TASK TO COMPLETE: Quote only the lines from the line containing "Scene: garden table" to the line containing "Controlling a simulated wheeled", with both of those lines included, please, exactly as written.
** Begin **
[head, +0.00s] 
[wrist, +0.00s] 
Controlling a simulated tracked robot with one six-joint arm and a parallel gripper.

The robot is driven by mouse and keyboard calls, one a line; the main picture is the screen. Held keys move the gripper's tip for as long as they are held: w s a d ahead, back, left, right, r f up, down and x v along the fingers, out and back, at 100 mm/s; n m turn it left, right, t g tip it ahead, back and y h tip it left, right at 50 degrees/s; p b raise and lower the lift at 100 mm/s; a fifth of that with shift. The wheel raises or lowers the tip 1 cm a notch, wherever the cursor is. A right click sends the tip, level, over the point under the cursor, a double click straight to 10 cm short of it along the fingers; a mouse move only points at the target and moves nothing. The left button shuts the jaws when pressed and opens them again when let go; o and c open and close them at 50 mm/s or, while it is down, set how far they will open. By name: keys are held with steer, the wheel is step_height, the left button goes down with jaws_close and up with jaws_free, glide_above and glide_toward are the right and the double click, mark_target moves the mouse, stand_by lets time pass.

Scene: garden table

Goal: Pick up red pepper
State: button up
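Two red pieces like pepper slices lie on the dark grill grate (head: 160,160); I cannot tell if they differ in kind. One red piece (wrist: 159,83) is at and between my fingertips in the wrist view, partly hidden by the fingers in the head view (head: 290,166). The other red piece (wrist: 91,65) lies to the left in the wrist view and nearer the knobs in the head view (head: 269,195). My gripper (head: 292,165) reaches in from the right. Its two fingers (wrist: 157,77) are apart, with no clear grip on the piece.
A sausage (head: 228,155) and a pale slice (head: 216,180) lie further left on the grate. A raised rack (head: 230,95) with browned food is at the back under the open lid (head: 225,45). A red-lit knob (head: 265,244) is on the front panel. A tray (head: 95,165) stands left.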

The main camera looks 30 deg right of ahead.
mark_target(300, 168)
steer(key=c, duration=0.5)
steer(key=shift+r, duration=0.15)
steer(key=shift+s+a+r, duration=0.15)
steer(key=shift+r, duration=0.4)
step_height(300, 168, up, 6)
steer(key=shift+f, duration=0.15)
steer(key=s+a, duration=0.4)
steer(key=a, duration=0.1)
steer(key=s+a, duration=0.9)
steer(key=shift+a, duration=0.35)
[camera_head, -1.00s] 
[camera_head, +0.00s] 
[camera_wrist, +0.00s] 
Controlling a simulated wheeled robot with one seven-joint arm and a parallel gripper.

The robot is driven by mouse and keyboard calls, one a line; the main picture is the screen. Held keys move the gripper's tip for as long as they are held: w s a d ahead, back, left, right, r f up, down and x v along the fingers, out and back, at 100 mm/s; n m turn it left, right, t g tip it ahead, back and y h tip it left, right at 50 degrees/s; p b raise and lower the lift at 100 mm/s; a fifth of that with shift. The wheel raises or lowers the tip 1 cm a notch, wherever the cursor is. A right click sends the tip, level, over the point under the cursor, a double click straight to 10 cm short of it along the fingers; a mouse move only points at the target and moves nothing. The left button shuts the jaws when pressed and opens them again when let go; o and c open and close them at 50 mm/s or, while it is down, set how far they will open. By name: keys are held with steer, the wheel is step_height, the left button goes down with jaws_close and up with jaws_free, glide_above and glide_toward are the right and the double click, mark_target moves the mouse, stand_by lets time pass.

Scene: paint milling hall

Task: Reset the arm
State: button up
** End **
SOLUTION BELOW:
Scene: garden table

Goal: Pick up red pepper
State: button up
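Two red pieces like pepper slices lie on the dark grill grate (head: 160,160); I cannot tell if they differ in kind. One red piece (wrist: 159,83) is at and between my fingertips in the wrist view, partly hidden by the fingers in the head view (head: 290,166). The other red piece (wrist: 91,65) lies to the left in the wrist view and nearer the knobs in the head view (head: 269,195). My gripper (head: 292,165) reaches in from the right. Its two fingers (wrist: 157,77) are apart, with no clear grip on the piece.
A sausage (head: 228,155) and a pale slice (head: 216,180) lie further left on the grate. A raised rack (head: 230,95) with browned food is at the back under the open lid (head: 225,45). A red-lit knob (head: 265,244) is on the front panel. A tray (head: 95,165) stands left.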

The main camera looks 30 deg right of ahead.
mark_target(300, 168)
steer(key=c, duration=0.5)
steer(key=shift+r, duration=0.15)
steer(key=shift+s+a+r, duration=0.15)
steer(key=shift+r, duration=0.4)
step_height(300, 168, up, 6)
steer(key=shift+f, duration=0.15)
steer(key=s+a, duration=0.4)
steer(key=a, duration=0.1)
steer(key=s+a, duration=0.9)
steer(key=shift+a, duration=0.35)
[camera_head, -1.00s] 
[camera_head, +0.00s] 
[camera_wrist, +0.00s] 
Controlling a simulated wheeled robot with one seven-joint arm and a parallel gripper.

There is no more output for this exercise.